Early Days

Sid Ferenc, a former vice president of finance at Newsweek, started Applied in the San Francisco Bay Area in 1994 with Steven Menzies, a math whiz with a degree from Columbia University. Small companies would hire them to arrange workers’ compensation coverage and handle payroll and tax reporting.

Eventually, they purchased a company to provide insurance directly. By bundling policies with a service that sent paychecks to workers, Applied got direct access to payroll information, a key component to pricing coverage.

Buffett warmed to the business after a top lieutenant, Ajit Jain, wrote a reinsurance policy for Applied, taking on some of the company’s revenue and risk. In 2006, Berkshire bought 85 percent of the insurer, which by then had moved most of its operations to Buffett’s hometown of Omaha, Nebraska. The sale price wasn’t disclosed, but Menzies later said in a legal filing that he received more than $60 million. He and Ferenc “started on a shoestring only 12 years ago,” Buffett wrote in a 2006 letter to investors, “and it will be fun to see what they can accomplish with Berkshire’s backing.”
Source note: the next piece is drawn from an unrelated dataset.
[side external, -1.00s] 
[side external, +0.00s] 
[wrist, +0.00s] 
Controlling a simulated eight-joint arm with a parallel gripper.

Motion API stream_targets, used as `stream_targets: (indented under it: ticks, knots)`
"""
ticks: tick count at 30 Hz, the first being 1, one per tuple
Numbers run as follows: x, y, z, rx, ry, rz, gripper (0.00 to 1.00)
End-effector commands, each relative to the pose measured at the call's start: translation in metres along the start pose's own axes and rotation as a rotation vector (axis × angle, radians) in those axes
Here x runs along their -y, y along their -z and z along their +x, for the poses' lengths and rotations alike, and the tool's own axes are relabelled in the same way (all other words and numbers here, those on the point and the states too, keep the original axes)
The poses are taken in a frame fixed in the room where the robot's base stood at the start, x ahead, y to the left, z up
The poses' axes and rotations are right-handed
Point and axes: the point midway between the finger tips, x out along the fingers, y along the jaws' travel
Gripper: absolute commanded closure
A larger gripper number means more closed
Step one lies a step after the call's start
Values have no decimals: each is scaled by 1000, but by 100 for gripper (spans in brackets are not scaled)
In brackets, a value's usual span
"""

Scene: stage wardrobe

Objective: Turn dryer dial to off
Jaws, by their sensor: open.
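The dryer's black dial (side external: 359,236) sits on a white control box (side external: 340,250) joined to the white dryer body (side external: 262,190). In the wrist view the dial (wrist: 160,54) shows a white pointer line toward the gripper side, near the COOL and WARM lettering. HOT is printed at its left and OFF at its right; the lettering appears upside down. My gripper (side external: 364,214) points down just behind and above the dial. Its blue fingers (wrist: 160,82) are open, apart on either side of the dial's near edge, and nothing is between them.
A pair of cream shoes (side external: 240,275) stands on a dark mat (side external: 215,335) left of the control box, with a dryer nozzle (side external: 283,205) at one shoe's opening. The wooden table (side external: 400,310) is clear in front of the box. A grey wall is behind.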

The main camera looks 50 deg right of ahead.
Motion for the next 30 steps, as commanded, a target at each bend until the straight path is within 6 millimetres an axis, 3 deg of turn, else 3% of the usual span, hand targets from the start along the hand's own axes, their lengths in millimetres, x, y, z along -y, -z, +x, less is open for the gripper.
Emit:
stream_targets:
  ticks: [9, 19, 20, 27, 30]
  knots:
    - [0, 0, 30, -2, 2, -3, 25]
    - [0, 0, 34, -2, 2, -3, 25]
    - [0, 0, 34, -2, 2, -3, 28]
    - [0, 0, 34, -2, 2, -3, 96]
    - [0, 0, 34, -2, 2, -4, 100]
Even then, there were signs Applied didn’t always play in the center of the court. In 2004, California said the company owed $27 million for evading state unemployment taxes. Applied fought the matter in court and lost. Ferenc and Menzies declined to comment for this story.

Loss Sensitive

Around the time Berkshire bought a controlling stake, Applied introduced new products. Big employers already could buy workers’ comp coverage in which premiums were adjusted based on actual claims. Such so-called loss-sensitive plans could save money if an employer operated without major accidents, but they could be pricey to set up and so complex that they were better-suited for sophisticated businesses with resources to handle the expense if claims piled up. That’s why some states have been reluctant to let insurers sell certain types of loss-sensitive coverage to small firms.
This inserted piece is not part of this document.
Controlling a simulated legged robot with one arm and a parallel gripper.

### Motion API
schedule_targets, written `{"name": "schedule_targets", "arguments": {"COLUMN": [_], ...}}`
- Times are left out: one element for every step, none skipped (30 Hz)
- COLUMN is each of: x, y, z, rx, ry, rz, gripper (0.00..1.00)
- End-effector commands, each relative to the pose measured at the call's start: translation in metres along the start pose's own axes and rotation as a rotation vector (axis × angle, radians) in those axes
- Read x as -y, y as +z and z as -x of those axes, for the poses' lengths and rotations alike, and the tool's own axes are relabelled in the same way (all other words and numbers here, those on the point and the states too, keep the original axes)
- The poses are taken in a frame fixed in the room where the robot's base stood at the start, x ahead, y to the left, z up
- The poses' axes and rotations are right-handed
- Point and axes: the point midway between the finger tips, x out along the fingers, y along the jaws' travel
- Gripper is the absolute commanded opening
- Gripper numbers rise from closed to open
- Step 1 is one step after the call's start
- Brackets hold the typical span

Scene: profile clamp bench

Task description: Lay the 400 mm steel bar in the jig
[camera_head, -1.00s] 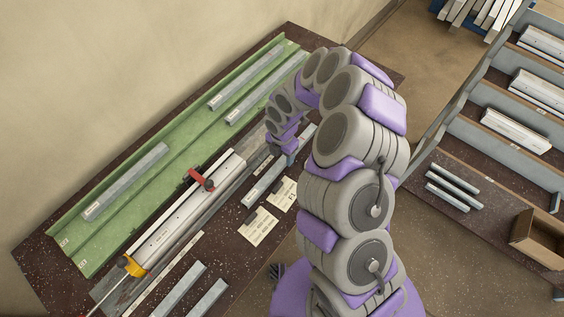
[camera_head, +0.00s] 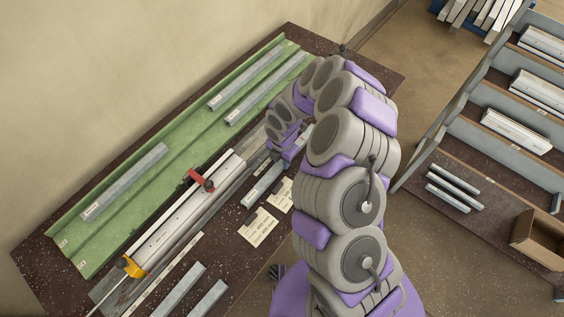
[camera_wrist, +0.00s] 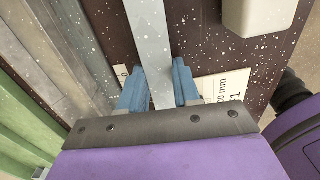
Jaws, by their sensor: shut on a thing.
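A grey steel bar (camera_head: 262,186) is between the blue fingers of my gripper (camera_head: 288,158), beside the two white cards on the bench. In the wrist view my gripper (camera_wrist: 160,84) is shut on this bar (camera_wrist: 150,40), which runs up out of the picture. I cannot tell whether the bar is clear of the bench. The jig (camera_head: 178,222), a long pale metal rail with a red-handled clamp (camera_head: 199,180) and a yellow part (camera_head: 133,267) at its near end, lies to the left of the bar. My arm hides part of the bar's far end.
A green tray (camera_head: 130,205) with several bars lies behind the jig. Two bars (camera_head: 180,289) lie at the bench's near end. Cards (camera_head: 258,228) lie right of the held bar. A shelf rack (camera_head: 490,140) and an open box (camera_head: 538,238) stand at right.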

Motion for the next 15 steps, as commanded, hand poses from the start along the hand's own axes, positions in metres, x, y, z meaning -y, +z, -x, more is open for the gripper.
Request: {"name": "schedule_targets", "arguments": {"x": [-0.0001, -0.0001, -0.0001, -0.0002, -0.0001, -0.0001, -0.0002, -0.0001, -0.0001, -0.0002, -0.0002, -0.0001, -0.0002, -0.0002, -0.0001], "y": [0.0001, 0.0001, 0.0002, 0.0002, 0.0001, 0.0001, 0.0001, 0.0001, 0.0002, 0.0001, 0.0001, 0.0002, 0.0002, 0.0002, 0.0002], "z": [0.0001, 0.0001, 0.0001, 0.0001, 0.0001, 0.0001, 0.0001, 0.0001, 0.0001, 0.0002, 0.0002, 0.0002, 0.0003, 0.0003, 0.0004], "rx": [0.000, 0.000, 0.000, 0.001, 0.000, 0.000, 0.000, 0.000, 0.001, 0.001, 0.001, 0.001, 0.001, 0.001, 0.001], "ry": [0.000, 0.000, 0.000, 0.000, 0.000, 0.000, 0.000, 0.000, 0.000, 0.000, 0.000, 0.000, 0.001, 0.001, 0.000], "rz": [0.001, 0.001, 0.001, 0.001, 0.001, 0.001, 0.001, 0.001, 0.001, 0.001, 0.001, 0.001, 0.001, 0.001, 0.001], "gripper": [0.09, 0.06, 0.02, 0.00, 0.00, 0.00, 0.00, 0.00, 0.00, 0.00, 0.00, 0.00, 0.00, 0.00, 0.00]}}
Menzies and other Applied executives devised and patented a workaround. It started with a workers’ comp policy that was filed with state regulators and looked like what most small businesses buy. The math on these kinds of fixed-cost plans is usually simple and standardized. States say what factors can be used to determine premiums and set rates insurers can charge for different types of work. Those rates are then multiplied by a company’s payroll.

Applied added a layer of complexity with what the insurer called a “profit-sharing plan,” according to sales documents and court records. Employers were required to fund an account that would reinsure, or backstop, a portion of Applied’s losses. If the business didn’t have any claims, the plan would deliver substantial savings over the basic policy. But, if there were injuries, the cost would climb, up to a guaranteed maximum.
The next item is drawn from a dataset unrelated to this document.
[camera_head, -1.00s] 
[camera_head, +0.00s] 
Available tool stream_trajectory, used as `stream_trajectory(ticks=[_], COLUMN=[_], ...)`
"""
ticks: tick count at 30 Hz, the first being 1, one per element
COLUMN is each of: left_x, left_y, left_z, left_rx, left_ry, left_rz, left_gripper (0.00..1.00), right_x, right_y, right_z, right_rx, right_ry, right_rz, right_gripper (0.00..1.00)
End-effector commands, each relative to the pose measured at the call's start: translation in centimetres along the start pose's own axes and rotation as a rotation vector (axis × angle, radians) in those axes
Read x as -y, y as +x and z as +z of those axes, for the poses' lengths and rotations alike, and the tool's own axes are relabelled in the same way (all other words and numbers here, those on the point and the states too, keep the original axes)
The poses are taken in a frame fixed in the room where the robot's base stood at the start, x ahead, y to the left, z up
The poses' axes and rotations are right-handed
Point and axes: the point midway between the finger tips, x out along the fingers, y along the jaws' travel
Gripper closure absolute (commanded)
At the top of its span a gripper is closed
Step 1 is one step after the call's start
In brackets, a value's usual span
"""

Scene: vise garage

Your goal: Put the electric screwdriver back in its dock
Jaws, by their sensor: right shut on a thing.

Just how much had to be held in the account, and what the final bill would be, was governed by a dense legal document. Business owners and their brokers had to make sense of “loss development” and “exposure group” factors, as well as terms like “cession point,” “loss pick containment amount” and “run-off term.” Customers and their brokers often saw the agreement only toward the end of the sign-up process, according to court records.